Being onboard made it possible for me to push my boundaries in ways I normally couldn’t. Climbing to the top of the foremast with my buddy and helping complete a harbour stow taught me I shouldn’t put barriers in front of myself.
Upon arriving in the Caribbean, we went to the small island of Bequia. We all enjoyed being ashore and the rum punch. It was the warmest sea I’ve ever been in, despite falling down from about 4 feet high on the way to the beach.
After Bequia, we went to Dominica. This island was rustic but charming. Then we anchored in the bay and some of us went on an Indian River Cruise while others were on a tour of the island. There were iguanas and other tropical creatures we saw, and wildlife was a constant topic of conversation throughout our trip, especially the sightings of sperm whales and tropical birds.

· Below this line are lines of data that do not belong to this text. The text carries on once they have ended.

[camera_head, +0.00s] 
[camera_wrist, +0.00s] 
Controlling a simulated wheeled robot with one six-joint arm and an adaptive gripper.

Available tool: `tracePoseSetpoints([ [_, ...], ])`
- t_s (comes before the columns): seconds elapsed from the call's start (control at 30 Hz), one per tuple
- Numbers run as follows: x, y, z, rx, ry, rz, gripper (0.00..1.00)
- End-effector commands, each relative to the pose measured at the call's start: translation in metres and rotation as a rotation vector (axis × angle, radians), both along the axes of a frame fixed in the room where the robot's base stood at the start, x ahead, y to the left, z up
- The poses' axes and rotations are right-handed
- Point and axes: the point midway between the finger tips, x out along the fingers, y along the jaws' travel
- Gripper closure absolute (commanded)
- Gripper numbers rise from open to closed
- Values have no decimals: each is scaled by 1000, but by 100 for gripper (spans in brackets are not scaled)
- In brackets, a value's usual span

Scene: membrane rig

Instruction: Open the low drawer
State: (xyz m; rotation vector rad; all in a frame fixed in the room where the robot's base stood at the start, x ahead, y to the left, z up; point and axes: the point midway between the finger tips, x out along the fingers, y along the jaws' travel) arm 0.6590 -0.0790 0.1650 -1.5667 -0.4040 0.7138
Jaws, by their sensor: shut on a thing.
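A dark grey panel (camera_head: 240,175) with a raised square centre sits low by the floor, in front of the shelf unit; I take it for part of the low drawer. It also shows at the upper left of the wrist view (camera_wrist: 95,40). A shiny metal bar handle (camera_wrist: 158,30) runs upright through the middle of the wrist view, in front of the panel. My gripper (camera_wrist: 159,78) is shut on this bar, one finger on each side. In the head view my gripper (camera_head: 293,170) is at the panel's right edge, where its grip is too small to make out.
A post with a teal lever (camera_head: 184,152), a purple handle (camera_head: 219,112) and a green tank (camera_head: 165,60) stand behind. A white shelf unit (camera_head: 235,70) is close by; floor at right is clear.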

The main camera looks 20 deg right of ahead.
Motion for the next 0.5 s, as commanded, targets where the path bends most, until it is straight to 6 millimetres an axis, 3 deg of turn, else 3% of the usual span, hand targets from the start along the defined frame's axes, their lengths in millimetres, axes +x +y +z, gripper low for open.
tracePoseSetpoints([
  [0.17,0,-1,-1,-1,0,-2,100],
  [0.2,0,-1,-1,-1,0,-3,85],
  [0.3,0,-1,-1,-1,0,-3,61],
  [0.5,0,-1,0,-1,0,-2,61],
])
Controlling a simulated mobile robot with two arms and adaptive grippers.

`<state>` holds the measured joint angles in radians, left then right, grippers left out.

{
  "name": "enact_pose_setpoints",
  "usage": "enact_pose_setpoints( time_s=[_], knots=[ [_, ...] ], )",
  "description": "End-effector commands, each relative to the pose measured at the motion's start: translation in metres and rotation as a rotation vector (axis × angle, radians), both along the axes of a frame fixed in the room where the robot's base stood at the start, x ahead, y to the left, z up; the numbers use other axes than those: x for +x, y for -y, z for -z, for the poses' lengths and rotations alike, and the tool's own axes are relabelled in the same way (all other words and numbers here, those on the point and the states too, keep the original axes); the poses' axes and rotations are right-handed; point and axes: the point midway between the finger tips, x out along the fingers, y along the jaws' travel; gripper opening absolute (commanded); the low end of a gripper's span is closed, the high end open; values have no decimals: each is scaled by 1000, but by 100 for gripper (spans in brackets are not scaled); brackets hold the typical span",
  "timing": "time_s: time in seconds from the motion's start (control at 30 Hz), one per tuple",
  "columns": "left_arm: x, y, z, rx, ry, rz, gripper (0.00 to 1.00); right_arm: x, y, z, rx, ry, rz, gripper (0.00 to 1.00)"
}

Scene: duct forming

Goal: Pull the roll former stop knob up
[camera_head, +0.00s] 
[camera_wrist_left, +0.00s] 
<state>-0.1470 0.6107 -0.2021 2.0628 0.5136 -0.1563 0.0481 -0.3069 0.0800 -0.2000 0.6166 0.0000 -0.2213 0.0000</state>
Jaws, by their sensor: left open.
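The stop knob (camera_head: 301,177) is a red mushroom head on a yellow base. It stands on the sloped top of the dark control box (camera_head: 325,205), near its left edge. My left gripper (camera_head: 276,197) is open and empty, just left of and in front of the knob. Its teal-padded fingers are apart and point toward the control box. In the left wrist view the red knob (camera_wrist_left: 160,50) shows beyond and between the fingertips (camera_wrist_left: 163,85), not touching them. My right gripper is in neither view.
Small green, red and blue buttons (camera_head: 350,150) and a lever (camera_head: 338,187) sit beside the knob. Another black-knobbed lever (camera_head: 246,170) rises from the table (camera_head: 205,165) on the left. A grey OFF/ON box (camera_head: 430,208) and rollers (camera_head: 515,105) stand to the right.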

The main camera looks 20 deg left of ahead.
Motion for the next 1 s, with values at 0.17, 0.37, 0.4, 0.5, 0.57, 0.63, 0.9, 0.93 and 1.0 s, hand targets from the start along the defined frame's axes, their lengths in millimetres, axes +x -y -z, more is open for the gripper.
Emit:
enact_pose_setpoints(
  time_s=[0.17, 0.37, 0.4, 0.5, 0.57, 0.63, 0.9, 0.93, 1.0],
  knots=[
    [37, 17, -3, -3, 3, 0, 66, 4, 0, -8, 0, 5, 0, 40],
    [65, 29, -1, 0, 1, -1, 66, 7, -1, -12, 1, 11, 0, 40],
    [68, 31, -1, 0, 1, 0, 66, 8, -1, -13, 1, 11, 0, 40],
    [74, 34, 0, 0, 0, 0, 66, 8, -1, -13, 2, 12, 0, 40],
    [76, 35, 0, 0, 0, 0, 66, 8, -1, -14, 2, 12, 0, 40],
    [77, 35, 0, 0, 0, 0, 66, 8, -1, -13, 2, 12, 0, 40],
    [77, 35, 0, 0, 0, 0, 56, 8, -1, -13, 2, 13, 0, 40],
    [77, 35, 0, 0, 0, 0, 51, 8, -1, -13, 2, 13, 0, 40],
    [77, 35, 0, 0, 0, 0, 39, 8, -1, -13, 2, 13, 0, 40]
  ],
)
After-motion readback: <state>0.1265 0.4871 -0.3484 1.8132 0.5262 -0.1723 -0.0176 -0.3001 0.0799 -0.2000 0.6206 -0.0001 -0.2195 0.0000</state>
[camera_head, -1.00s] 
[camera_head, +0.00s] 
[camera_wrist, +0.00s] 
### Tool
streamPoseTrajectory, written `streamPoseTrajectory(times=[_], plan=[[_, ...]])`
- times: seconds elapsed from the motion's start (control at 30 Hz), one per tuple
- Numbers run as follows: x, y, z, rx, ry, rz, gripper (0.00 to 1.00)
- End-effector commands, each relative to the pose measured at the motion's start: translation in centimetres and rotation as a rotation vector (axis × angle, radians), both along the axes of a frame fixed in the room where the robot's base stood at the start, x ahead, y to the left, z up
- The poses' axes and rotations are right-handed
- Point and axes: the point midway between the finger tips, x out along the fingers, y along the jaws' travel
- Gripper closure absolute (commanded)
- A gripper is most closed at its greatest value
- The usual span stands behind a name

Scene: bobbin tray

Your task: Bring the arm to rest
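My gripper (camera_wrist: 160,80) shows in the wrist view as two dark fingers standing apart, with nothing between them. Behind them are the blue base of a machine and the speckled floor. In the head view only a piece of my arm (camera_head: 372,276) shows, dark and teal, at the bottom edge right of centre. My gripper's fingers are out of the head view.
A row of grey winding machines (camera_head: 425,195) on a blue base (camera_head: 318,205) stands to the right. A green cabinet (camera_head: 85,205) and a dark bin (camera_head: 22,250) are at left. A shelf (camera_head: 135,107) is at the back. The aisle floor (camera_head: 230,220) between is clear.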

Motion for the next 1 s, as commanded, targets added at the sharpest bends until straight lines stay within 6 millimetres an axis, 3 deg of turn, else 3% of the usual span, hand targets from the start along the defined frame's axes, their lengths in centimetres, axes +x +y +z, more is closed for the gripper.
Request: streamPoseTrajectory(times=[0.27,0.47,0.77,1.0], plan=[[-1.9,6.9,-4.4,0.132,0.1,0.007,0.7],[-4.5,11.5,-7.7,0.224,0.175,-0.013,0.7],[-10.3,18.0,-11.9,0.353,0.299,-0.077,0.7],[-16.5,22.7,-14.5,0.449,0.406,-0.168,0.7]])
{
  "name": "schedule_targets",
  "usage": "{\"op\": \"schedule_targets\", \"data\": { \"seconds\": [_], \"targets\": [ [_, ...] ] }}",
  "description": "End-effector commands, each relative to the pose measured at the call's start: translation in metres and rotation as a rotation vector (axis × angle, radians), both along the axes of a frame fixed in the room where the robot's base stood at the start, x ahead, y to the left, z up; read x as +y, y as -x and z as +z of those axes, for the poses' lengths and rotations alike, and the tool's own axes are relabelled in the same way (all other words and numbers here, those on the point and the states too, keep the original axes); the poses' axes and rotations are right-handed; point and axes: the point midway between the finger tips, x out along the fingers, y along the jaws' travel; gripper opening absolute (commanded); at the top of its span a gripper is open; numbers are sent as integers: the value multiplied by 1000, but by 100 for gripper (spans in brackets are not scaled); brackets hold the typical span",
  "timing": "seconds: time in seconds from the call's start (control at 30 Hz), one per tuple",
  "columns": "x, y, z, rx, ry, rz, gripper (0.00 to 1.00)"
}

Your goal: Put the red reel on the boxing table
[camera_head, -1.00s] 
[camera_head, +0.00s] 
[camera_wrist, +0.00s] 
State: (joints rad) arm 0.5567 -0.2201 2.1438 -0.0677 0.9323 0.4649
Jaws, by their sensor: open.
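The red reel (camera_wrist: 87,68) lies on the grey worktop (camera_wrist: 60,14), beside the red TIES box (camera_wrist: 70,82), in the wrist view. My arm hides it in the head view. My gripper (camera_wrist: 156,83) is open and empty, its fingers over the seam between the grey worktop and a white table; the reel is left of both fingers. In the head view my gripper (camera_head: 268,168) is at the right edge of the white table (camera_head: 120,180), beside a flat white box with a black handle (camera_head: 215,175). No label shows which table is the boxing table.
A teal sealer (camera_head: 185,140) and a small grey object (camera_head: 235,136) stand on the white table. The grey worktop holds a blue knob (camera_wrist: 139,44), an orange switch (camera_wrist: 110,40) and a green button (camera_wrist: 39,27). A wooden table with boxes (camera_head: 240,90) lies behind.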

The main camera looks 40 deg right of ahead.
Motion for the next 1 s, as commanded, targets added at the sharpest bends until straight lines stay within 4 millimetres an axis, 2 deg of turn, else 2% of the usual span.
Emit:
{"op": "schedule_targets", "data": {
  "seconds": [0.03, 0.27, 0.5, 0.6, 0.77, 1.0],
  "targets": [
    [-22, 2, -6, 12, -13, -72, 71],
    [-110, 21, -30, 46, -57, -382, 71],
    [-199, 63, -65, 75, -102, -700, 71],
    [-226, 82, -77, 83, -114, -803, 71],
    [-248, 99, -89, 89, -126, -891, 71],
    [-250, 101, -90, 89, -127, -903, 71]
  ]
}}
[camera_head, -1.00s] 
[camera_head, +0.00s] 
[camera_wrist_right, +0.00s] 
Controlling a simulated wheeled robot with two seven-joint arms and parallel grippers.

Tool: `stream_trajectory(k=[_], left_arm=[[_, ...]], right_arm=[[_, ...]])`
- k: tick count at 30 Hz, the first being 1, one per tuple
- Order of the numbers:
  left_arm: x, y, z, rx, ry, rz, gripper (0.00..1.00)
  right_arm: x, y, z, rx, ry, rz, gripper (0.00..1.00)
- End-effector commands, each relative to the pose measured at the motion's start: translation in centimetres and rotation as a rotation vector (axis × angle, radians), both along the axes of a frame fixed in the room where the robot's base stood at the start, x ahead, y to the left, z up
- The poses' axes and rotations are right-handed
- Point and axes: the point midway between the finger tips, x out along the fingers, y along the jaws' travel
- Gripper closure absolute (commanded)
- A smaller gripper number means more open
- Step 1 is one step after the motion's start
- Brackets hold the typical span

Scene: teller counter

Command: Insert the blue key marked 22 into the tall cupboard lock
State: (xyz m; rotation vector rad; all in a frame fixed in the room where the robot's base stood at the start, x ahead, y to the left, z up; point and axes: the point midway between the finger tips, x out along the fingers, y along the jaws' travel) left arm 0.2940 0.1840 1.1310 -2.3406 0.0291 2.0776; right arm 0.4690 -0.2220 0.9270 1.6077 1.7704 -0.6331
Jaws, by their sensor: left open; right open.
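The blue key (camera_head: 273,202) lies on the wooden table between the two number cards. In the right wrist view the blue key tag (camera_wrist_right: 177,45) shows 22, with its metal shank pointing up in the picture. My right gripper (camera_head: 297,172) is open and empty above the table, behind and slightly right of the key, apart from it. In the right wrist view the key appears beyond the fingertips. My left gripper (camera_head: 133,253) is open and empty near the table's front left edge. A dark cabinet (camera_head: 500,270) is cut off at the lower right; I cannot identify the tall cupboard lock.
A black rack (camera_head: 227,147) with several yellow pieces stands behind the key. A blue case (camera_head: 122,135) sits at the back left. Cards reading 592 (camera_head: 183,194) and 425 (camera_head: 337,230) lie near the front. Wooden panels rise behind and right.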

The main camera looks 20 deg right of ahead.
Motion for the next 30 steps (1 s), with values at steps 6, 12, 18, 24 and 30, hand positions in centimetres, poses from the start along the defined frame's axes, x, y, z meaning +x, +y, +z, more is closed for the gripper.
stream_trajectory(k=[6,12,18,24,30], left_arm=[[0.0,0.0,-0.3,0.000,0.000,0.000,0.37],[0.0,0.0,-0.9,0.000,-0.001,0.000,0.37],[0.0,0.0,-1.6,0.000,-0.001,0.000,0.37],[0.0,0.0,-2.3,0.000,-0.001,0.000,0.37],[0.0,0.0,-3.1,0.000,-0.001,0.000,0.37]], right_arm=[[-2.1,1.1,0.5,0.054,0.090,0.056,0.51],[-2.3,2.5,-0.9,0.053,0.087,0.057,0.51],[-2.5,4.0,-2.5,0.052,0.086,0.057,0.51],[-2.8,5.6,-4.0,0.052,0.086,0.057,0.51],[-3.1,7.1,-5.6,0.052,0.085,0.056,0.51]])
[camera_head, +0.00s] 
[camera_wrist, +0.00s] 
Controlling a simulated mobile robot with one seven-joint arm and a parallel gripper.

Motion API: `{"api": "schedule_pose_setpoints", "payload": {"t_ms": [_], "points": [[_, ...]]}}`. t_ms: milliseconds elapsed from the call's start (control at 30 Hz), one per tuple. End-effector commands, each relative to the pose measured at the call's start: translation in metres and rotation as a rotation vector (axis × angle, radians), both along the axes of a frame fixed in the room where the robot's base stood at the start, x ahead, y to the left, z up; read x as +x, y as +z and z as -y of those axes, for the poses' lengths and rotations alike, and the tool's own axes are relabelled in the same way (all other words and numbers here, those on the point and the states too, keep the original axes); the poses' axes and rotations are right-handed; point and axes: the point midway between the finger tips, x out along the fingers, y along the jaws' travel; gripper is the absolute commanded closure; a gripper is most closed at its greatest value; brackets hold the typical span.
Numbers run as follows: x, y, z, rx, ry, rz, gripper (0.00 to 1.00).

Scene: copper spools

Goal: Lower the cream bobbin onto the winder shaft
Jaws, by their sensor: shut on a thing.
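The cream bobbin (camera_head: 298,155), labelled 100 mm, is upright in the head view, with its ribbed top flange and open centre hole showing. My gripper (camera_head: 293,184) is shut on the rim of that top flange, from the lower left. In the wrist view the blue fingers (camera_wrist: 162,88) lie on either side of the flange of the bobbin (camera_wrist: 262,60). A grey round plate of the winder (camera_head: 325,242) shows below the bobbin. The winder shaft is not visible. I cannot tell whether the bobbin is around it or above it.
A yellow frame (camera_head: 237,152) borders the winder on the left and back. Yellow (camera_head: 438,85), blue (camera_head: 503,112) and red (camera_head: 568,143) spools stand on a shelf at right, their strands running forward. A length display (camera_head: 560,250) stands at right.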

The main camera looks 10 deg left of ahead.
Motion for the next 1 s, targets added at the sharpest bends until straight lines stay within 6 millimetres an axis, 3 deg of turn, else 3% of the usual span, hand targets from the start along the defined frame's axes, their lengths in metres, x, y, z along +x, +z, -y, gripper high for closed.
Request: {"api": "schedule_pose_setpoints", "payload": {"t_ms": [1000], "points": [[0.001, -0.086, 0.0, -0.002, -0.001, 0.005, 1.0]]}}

While we were anchored in Dominica, we got to swim in Portsmouth Bay, Dominica, before we set sail for Antigua. It was so warm, and everybody enjoyed jumping in, even me. Initially, I climbed down a ladder to get to the water but eventually got enough courage to jump in. I found out later that I had jumped from a platform 2m high! It was scary, but I’m glad I pushed aside the fear and did it, as everyone cheered and celebrated with me.
I felt emotional when we landed in Antigua because even though I wanted to see my family, I didn’t want it to end. My watch leaders and I celebrated the group and individual accomplishments by drinking a cold beer at a cafe.
This adventure has inspired me to take on another sailing expedition.
I have one piece of advice: Always take a leap of faith and try things, because if you don’t, you don’t know if you’ll like them. Barriers are there to be removed and you should try to reach your full potential however you can.
After sailing across the Atlantic on Tenacious, Kate joined Team Kraken to take on her first yacht race: Round the Island Race.